Even many worst-case scenarios about China are too sanguine about the outcome of a conflict. In March, for example, House Republicans took part in a U.S.-China war game organized by retired Rear Adm. Mark Montgomery, a senior fellow at the Foundation for Defense of Democracies. After the exercise was first reported by my Post colleague Olivier Knox, I reached out to Montgomery to ask how it unfolded and whether it included a nuclear exchange.

He said, “The war game ended up with China having a lodgment on Taiwan, but not having defeated the Taiwan Army.” The United States suffered “significant casualties” and Taiwan “awful casualties.” Montgomery explained that the scenario “did not escalate to nuclear, although that is certainly a possibility in this sort of contingency.”

The lack of a nuclear exchange is quite common in U.S.-China war games, at least those conducted at the unclassified level. (A senior defense official told me this is no longer the case with top-secret Pentagon war games.) A recent war game organized by the Center for Strategic and International Studies (CSIS), like the congressional war game, had the United States and its allies defeating a Chinese invasion of Taiwan. Victory came at “high cost” — “The United States and its allies lost dozens of ships, hundreds of aircraft, and tens of thousands of service members” — but not at the highest cost: i.e., the destruction of U.S. cities. CSIS senior adviser Mark F. Cancian told me that, although he would pursue “a follow-on project that looks at nuclear operations,” he wanted to focus specifically on conventional operations.

That’s a perfectly legitimate choice, but it inadvertently risks reinforcing assumptions that a U.S.-China conflict could avoid nuclear escalation. Even a New York Times op-ed in February written by an Australian scholar, headlined “A War With China Would Be Unlike Anything Americans Faced Before,” focused on cyberwarfare and economic warfare — not nuclear warfare.

And yet China is in the midst of a rapid nuclear buildup. The latest Pentagon report on Chinese military power projects that its nuclear stockpile will grow from 400 warheads today to 1,500 warheads by 2035. The report also warns that, while China nominally adheres to a “no first use” policy on nuclear weapons, “Beijing probably would … consider nuclear use to restore deterrence if a conventional military defeat gravely threatened PRC survival.” Given that a failed invasion of Taiwan could threaten the CCP’s power, it’s reasonable to worry that China could up the ante by going nuclear.

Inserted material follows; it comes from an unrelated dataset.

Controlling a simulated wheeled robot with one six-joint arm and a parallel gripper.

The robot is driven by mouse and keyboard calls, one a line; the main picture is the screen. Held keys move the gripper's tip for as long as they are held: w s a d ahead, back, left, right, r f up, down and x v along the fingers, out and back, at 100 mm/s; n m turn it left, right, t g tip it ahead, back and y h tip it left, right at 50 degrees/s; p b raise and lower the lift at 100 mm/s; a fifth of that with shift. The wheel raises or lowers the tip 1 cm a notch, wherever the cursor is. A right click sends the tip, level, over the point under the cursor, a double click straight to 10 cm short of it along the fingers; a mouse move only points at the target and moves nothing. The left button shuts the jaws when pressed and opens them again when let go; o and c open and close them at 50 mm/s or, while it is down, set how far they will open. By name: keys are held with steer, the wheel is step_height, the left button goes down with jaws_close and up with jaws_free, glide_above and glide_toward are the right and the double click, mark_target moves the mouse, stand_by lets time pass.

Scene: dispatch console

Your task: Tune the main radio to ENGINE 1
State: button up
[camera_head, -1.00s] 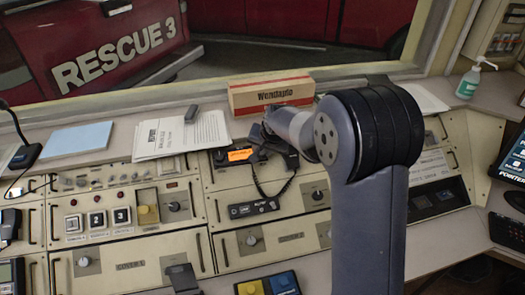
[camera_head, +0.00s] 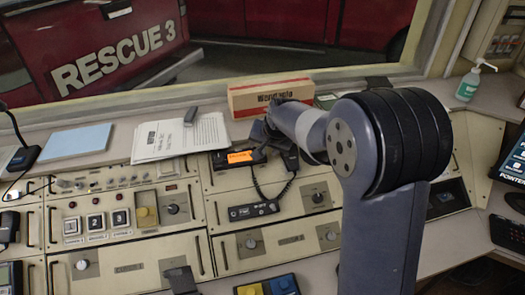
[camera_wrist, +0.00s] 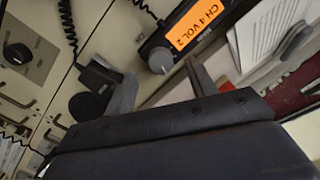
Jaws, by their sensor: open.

The risk of nuclear escalation is all the greater because, as a senior U.S. admiral explained to me, it would be difficult for the United States to win a war over Taiwan by attacking only Chinese ships at sea and Chinese aircraft in the skies. The United States could find itself compelled, as a matter of military necessity, to attack bases in China. China, in turn, could strike U.S. bases in Japan, South Korea, the Philippines, Guam, even Hawaii and the West Coast.

Culver, the former intelligence officer, told me, “Even if Beijing announced that its retaliatory strikes against Hawaii or the West Coast of the U.S. were conventionally armed, it would risk immediate U.S. escalation. Can a U.S. president refuse to launch in the 30 minutes between missile launch from China and impact in the U.S.?”

When two nuclear-armed powers attack each other’s territory, it would be difficult to keep the conflict contained at a conventional level. Both sides, admittedly, would have an incentive to avoid “mutual assured destruction,” but countries often act rashly in the heat of battle, particularly after they have suffered significant casualties and feel the need to ensure that their troops did not die in vain.

For a sense of how destructive a war with China could be, read2034: A Novel of the Next World War” by retired Adm. James Stavridis, a former supreme allied commander in Europe, and Marine combat veteran Elliot Ackerman. It ends — spoiler alert — with nuclear devastation in both countries.

Stavridis told me: “If the U.S. and China manage to sleepwalk into a conventional war, the chances of it escalating into a nuclear exchange are significant. Two great powers who face each other in combat are unlikely to avoid using tactical nuclear weapons, at least at sea. Once that threshold is crossed, it is but a short step to a much broader nuclear conflict. Think 1914 with nuclear weapons at the ready.”

1914 with nuclear weapons? Now that’s an existential danger.

This is not an argument for kowtowing to Beijing or abandoning Taiwan. It is, however, a potent warning about the dangers of blundering into war with China. The United States should continue to support Taiwan and to deter China, but should also keep lines of communication open and avoid needless provocations such as recognizing Taiwan’s independence — as has been rashly suggested in the past year by former secretary of state Mike Pompeo and 19 House members. That’s a fast-track to World War III. Maintaining the fiction that Taiwan is a renegade province of China is a small price to pay for avoiding nuclear annihilation.